GOAL
Reproduce exactly the run of lines from the one containing "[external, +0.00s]" through the one containing "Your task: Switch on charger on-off". Pictures do not belong in the copy.

EXTRACTED INFORMATION
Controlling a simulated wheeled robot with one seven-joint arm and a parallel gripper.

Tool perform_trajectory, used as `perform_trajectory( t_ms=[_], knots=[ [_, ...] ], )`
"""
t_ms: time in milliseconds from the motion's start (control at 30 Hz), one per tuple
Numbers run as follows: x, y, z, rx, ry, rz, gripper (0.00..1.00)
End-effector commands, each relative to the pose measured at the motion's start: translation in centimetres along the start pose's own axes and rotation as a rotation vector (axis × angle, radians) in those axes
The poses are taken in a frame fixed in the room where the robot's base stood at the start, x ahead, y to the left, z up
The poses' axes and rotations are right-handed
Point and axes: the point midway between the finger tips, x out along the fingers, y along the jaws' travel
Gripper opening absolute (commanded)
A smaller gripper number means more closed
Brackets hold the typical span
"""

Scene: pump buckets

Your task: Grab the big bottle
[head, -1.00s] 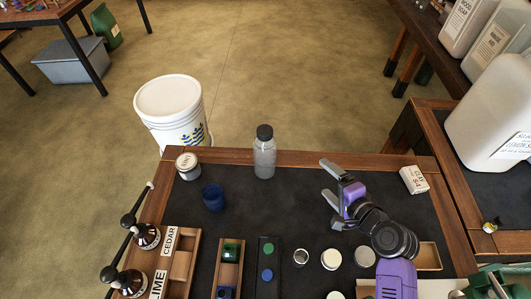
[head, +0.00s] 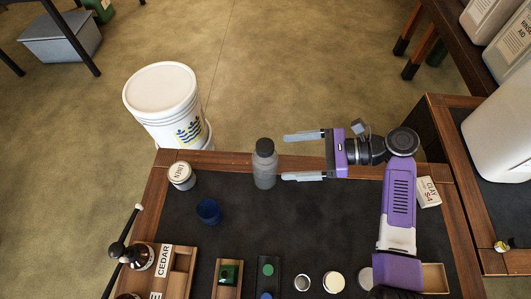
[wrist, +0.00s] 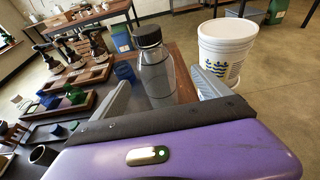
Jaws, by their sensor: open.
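The big bottle is a clear bottle (head: 264,168) with a dark cap, standing upright near the back edge of the dark tabletop. My gripper (head: 284,157) is open, with its two fingers pointing left in the head view. The fingertips are close to the bottle's right side, one beyond it and one nearer. In the wrist view the bottle (wrist: 154,72) stands ahead, between the lines of the two fingers. The gripper holds nothing.
A white bucket (head: 165,108) stands on the floor behind the table. On the tabletop are a labelled jar (head: 181,176), a blue cup (head: 209,211) and a wooden rack (head: 177,260). The tabletop's middle is clear.

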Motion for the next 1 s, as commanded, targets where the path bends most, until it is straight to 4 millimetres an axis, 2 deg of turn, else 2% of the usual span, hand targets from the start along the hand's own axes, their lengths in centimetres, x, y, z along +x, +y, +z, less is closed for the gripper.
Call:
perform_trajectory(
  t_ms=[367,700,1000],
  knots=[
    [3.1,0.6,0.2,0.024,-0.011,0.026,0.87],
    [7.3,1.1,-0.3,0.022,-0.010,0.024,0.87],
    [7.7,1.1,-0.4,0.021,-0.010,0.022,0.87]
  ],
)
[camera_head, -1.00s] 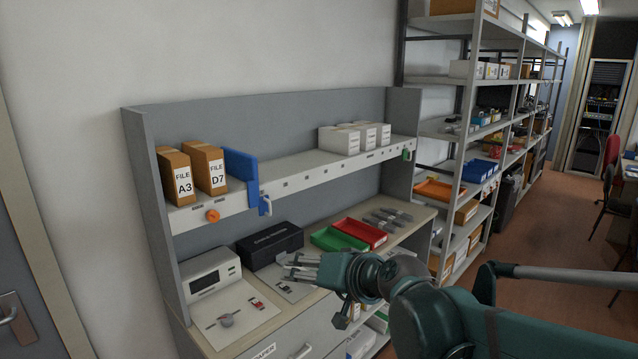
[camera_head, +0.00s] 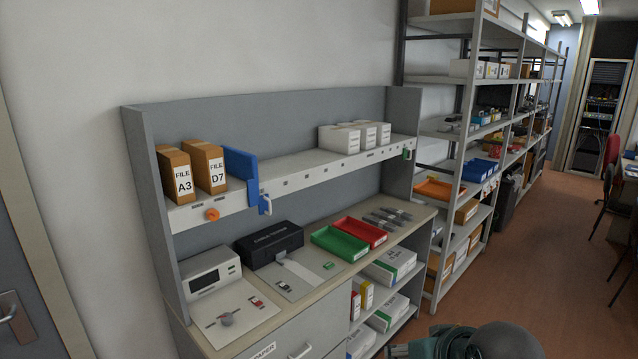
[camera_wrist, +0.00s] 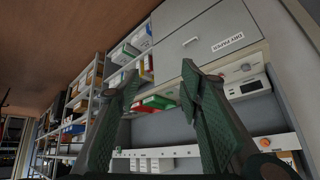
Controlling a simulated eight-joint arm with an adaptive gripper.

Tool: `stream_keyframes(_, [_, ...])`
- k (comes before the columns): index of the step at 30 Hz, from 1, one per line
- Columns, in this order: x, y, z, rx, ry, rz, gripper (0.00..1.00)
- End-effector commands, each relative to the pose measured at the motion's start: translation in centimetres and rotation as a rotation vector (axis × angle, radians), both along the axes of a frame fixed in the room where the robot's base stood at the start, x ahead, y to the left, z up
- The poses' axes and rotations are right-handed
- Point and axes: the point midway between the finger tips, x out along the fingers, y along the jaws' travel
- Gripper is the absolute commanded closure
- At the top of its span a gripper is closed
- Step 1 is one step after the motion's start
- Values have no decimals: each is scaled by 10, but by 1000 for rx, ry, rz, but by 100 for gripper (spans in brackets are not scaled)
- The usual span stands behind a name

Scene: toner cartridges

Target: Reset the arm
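My gripper (camera_wrist: 158,75) shows in the wrist view with its two green fingers spread well apart and nothing between them, so it is open and empty. In the head view only part of my arm shows at the bottom edge, right of centre, clear of the workbench, and the fingers cannot be made out there. The workbench (camera_head: 290,335) stands in front, with a green tray (camera_head: 340,243) and a red tray (camera_head: 361,232) on its top. Several dark grey cartridge-like pieces (camera_head: 388,216) lie right of the trays.
A black box (camera_head: 270,244) and a white device (camera_head: 212,272) stand on the bench. The upper shelf (camera_head: 290,182) holds file boxes (camera_head: 205,167), a blue holder (camera_head: 241,175) and white boxes (camera_head: 354,137). A tall rack (camera_head: 465,130) stands right.

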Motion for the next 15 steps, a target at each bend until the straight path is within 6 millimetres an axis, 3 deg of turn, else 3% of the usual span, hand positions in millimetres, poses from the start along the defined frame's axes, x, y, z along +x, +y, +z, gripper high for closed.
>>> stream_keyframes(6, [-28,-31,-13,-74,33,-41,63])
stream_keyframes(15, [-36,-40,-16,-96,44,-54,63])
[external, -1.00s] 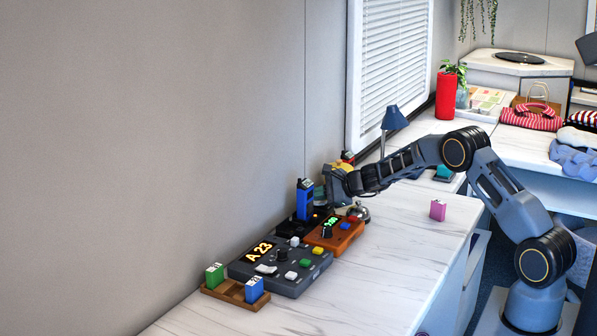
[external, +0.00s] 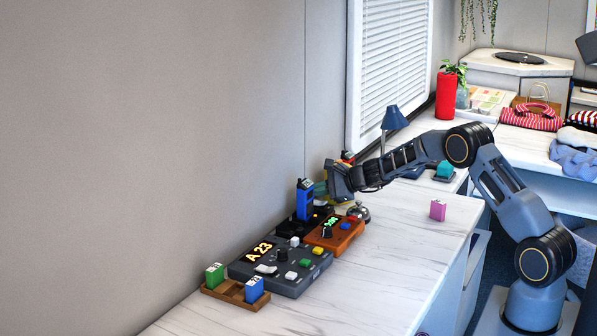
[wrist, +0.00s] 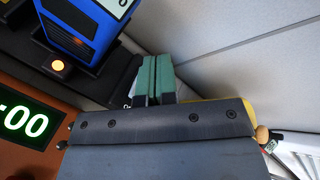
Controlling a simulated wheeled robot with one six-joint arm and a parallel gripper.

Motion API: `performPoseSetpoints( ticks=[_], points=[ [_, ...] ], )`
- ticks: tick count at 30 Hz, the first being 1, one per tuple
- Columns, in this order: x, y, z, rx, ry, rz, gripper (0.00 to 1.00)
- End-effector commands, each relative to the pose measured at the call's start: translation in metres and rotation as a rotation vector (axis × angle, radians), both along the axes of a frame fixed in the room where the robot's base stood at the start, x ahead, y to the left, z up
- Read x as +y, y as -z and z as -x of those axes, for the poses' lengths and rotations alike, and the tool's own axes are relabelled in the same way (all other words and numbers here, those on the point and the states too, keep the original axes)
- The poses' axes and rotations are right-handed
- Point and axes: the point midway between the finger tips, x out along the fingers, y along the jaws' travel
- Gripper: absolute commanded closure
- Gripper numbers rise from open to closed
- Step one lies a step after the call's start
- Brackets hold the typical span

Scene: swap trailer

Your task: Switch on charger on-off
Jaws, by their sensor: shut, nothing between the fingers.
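The charger is a black base (external: 290,228) by the wall, with a blue handset (external: 304,203) standing upright in it. A partly covered white mark shows beside the fingers; I cannot make out a switch or tell whether the tips touch anything. In the external view my gripper (external: 323,190) is just right of the handset.
An orange box (external: 334,234) with a green display stands in front of the charger, a grey console (external: 280,264) to its left. A bell (external: 359,212) is close on the right. A yellow thing (wrist: 210,99) sits behind my gripper. The wall is near; the front counter is clear around a pink block (external: 437,210).

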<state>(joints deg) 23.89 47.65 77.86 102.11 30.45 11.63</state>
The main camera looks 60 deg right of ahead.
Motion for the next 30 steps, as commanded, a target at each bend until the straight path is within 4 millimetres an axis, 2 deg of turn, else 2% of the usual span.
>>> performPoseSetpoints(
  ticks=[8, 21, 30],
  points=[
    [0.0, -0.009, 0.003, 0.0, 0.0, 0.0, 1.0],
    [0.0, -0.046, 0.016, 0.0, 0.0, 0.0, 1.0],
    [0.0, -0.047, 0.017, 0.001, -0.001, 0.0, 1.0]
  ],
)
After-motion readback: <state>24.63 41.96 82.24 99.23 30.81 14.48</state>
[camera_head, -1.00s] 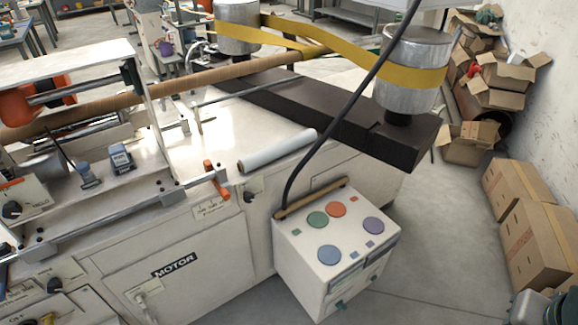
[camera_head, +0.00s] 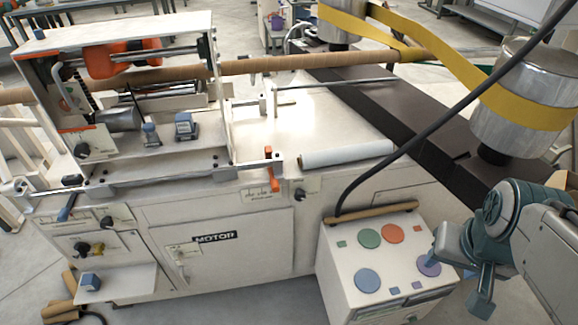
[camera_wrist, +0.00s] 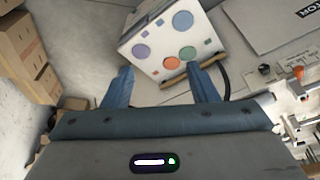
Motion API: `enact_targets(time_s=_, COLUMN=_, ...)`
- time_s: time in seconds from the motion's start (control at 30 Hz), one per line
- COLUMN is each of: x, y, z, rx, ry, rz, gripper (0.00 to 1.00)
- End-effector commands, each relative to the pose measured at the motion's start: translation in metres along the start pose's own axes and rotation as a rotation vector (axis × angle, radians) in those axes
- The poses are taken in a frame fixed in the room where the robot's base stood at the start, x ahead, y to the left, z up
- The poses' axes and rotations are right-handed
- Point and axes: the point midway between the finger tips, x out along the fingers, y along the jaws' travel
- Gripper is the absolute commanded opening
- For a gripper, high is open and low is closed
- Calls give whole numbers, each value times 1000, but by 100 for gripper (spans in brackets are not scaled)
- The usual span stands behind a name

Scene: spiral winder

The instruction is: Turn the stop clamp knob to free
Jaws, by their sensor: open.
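Several black knobs show on the white winder (camera_head: 330,170), and I cannot read which is the stop clamp knob. One black knob (camera_head: 300,195) is on the front edge beside an orange-handled lever (camera_head: 271,172) and a small label plate (camera_head: 258,192). The knob (camera_wrist: 264,69) and the orange lever (camera_wrist: 297,72) also show at the right of the wrist view. Other dark knobs (camera_head: 83,247) are on the lower left panel. My gripper (camera_head: 461,274) is open and empty at the right, by the control box. Its two fingers (camera_wrist: 160,75) are apart in the wrist view.
The white control box (camera_head: 340,262) with coloured round buttons stands between my gripper and the winder front. A black cable (camera_head: 440,112) arcs above it. A yellow belt (camera_head: 440,58) and metal drum (camera_head: 510,90) are behind. Cardboard boxes (camera_wrist: 30,60) show in the wrist view.

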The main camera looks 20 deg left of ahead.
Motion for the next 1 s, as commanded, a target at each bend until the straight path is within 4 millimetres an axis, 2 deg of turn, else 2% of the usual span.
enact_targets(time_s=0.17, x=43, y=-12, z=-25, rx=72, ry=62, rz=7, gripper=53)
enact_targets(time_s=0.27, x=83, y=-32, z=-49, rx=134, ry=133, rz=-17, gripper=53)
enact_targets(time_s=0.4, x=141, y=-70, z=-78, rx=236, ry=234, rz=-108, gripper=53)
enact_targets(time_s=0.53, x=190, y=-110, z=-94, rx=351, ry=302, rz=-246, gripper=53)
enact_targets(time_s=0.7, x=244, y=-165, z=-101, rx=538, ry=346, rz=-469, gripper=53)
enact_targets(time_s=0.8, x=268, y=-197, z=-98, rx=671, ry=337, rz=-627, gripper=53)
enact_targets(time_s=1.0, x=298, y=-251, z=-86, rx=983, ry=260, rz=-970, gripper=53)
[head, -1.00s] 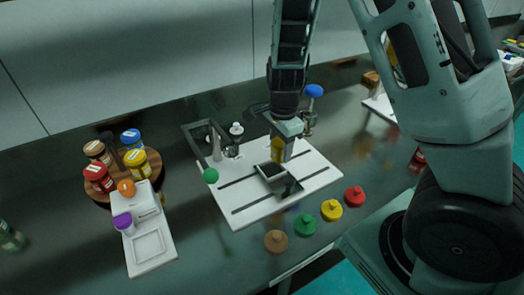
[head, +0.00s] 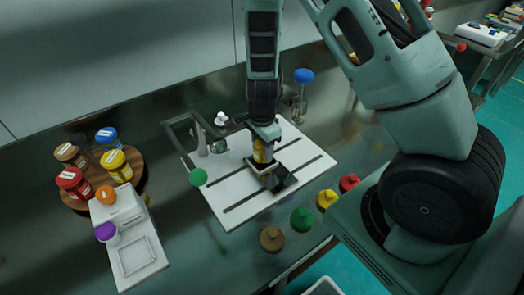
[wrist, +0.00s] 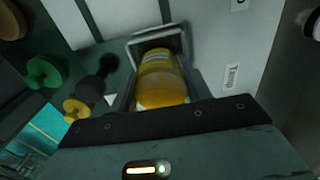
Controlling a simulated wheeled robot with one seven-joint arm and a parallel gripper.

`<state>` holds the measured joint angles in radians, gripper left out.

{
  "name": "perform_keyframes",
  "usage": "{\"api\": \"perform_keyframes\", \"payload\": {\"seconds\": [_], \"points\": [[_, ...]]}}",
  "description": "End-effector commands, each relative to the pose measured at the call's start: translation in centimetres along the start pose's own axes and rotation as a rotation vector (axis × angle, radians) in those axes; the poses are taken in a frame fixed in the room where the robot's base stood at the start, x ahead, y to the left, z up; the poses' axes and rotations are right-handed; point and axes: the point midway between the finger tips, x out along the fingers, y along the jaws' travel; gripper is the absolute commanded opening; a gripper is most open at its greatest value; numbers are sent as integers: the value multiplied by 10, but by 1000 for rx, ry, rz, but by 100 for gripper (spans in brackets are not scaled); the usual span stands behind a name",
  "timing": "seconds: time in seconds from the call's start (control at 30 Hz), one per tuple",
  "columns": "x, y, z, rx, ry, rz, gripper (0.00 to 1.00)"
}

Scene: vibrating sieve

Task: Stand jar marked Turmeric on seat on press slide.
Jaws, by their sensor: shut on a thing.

TASK RESPONSE
[external, +0.00s] 
[wrist, +0.00s] 
Controlling a simulated wheeled robot with one six-joint arm and a parallel gripper.

Motion API: `performPoseSetpoints( ticks=[_], points=[ [_, ...] ], )`
- ticks: tick count at 30 Hz, the first being 1, one per tuple
- Columns, in this order: x, y, z, rx, ry, rz, gripper (0.00 to 1.00)
- End-effector commands, each relative to the pose measured at the call's start: translation in metres and rotation as a rotation vector (axis × angle, radians), both along the axes of a frame fixed in the room where the robot's base stood at the start, x ahead, y to the left, z up
- Read x as +y, y as -z and z as -x of those axes, for the poses' lengths and rotations alike, and the tool's own axes are relabelled in the same way (all other words and numbers here, those on the point and the states too, keep the original axes)
- The poses' axes and rotations are right-handed
- Point and axes: the point midway between the finger tips, x out along the fingers, y along the jaws' travel
- Gripper: absolute commanded closure
- Gripper numbers rise from open to closed
- Step one lies a step after the call's start
- Brackets hold the typical span

Scene: swap trailer

Your task: Switch on charger on-off

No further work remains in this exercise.